| EXERCISE REQUIREMENTS |
For this exercise, return only the lines from the line containing "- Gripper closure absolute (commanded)" through the line containing "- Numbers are", both ends included, exactly as they are.

— START —

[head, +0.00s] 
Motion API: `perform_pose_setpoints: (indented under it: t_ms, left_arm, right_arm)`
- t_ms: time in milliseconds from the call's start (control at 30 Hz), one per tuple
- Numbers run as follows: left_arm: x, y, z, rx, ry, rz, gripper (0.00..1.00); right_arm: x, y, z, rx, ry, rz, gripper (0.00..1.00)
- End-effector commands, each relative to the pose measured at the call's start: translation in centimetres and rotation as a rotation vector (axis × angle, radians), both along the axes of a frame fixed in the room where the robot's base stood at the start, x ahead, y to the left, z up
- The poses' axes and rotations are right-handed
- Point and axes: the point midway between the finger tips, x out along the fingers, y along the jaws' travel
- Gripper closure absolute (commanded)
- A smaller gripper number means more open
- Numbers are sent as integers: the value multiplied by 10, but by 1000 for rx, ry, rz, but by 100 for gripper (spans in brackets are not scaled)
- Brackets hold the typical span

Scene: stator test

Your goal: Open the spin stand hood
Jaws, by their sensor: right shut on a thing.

— END —

| RESPONSE TO THE EXERCISE |
- Gripper closure absolute (commanded)
- A smaller gripper number means more open
- Numbers are sent as integers: the value multiplied by 10, but by 1000 for rx, ry, rz, but by 100 for gripper (spans in brackets are not scaled)

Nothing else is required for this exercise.